炎上している建物の近くで芹沢鴨を見つけました。
さっそく生インタビューを実施していきます。
「なぜこの建物に放火したのですか?」
「なんじゃお前、斬られたいか」
「すみません」
「俺は浪士組(新撰組)局長、芹沢鴨。38歳じゃ。
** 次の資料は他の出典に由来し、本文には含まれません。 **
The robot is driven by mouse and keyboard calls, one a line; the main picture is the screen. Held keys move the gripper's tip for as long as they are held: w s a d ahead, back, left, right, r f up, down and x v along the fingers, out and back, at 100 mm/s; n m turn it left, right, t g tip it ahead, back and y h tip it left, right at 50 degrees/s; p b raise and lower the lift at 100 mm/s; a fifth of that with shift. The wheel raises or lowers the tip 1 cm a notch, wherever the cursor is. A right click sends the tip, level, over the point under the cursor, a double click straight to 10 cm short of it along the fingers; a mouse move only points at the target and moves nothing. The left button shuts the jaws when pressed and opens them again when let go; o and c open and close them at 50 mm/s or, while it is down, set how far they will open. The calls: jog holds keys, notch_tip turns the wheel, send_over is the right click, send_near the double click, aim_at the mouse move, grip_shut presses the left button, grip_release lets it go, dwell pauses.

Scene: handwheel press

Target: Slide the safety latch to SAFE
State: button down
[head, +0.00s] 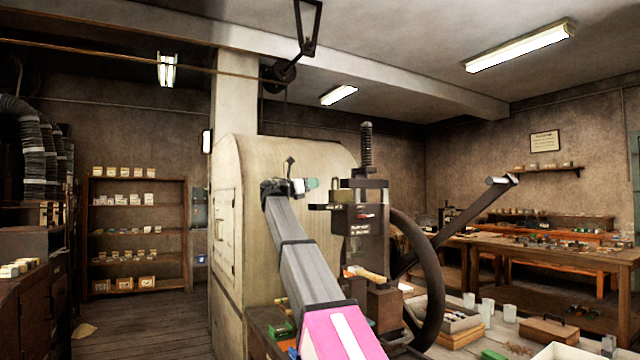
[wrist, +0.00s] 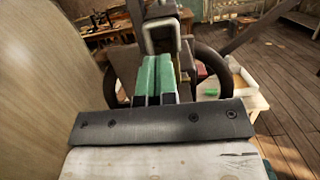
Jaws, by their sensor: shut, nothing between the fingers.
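The press (head: 375,190) stands right of the picture's middle, a dark block with an upright screw on top. A plate with small lettering and a red mark (head: 365,215) is on its front; I cannot read the latch's setting. A small bar (head: 322,207) juts from the block's left side and may be the latch. My gripper (head: 312,183), with green fingers, is just left of the press head, above that bar. In the wrist view my green fingers (wrist: 160,65) are shut together and empty, pointing at the press. I cannot tell whether they touch it.
A large dark handwheel (head: 430,280) stands right of the press, with a long lever arm (head: 460,220) rising to the right. A cream cabinet (head: 235,230) is close on the left. The bench holds a box (head: 548,330), cups and small parts.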

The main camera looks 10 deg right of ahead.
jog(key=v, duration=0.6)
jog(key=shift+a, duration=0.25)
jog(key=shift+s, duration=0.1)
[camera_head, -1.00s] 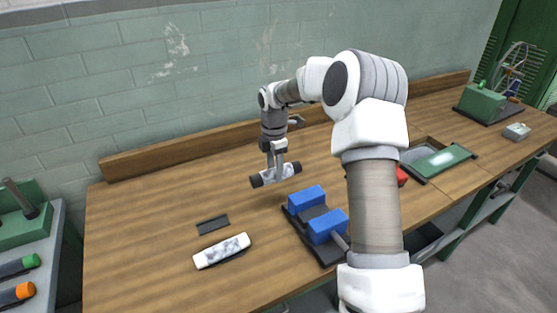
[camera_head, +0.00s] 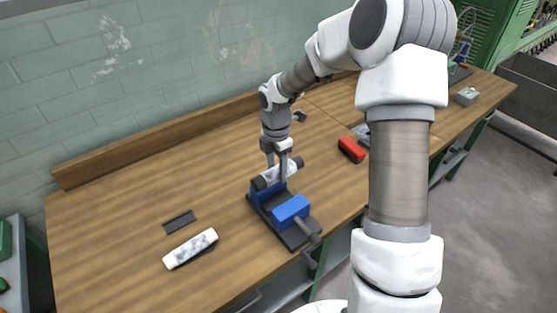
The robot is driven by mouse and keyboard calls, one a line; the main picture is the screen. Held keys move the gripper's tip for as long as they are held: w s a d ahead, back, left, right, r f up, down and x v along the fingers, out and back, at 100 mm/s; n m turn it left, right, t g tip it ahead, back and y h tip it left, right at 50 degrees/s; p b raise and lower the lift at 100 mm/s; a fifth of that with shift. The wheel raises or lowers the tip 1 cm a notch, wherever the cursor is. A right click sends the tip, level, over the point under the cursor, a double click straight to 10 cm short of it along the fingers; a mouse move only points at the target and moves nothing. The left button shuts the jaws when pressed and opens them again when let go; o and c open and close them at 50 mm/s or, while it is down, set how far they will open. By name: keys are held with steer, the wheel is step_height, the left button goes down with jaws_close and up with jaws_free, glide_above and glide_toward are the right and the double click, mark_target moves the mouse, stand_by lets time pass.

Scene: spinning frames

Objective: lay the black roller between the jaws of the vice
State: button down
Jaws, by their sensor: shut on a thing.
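The black roller (camera_head: 259,183) is in my gripper (camera_head: 277,176). Its two black ends stick out on either side, with a pale mottled part between them. My gripper points down and is shut around the roller's middle. The vice (camera_head: 301,231) has a dark base and two blue jaws, a far one (camera_head: 262,194) and a near one (camera_head: 291,209). The roller shows at the far jaw and overlaps it in the picture. I cannot tell whether it touches the jaw or hangs above it. The roller and gripper partly hide the far jaw.
A white mottled bar (camera_head: 189,249) lies on the wooden bench (camera_head: 120,215), with a flat dark plate (camera_head: 180,222) behind it. A red block (camera_head: 351,149) is to the right of the vice. A low wooden board (camera_head: 160,140) runs along the wall. The bench's left part is mostly clear.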

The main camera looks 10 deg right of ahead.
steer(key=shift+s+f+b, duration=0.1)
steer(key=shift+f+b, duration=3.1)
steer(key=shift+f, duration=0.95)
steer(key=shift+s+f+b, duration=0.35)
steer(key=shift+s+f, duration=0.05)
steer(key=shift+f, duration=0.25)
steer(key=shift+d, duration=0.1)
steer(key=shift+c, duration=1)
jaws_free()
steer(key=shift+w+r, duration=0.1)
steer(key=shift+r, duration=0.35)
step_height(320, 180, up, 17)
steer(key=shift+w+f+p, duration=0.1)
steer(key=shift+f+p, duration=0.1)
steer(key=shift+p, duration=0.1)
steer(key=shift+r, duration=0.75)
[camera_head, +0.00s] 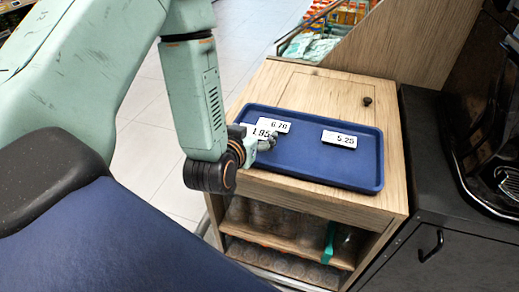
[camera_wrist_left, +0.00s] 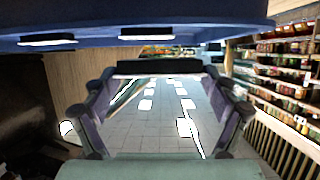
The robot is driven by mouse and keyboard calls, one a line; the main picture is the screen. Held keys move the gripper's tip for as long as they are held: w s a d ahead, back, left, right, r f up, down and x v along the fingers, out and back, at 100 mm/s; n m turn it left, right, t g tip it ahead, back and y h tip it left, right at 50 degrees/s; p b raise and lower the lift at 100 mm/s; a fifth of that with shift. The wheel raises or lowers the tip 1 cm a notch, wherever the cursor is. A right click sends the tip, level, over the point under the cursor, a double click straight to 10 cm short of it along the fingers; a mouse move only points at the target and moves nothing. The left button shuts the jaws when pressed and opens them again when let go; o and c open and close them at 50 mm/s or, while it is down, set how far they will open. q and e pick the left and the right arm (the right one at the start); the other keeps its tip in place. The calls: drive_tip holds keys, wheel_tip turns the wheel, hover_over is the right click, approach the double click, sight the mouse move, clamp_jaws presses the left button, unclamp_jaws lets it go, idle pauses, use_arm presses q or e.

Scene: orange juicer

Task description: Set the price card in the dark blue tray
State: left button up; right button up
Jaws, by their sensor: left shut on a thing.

お前に話すことはない」
「仕方ありません」
「失せろ」
以下要約。
芹沢鴨の暗殺の原因。
芹沢鴨は当時から素行不良で有名な人物でした。
以下のような悪行が原因で芹沢鴨は暗殺されることになります。
江戸時代末期の京都の建物は現代とは異なりすべて【木造建築】でした。
鉄やコンクリートが混ざっていないので建物は燃えやすく、炎は周囲の建物に燃え移りやすく、そのため放火は大罪でした。
それにもかかわらず芹沢鴨は京都の商家に放火します。
それも新撰組の任務などではなく、ただの私的な腹いせが目的でした。
芹沢鴨は生糸を商う【大和屋】に金を借りようとしましたが断られたため8月12日に放火しました。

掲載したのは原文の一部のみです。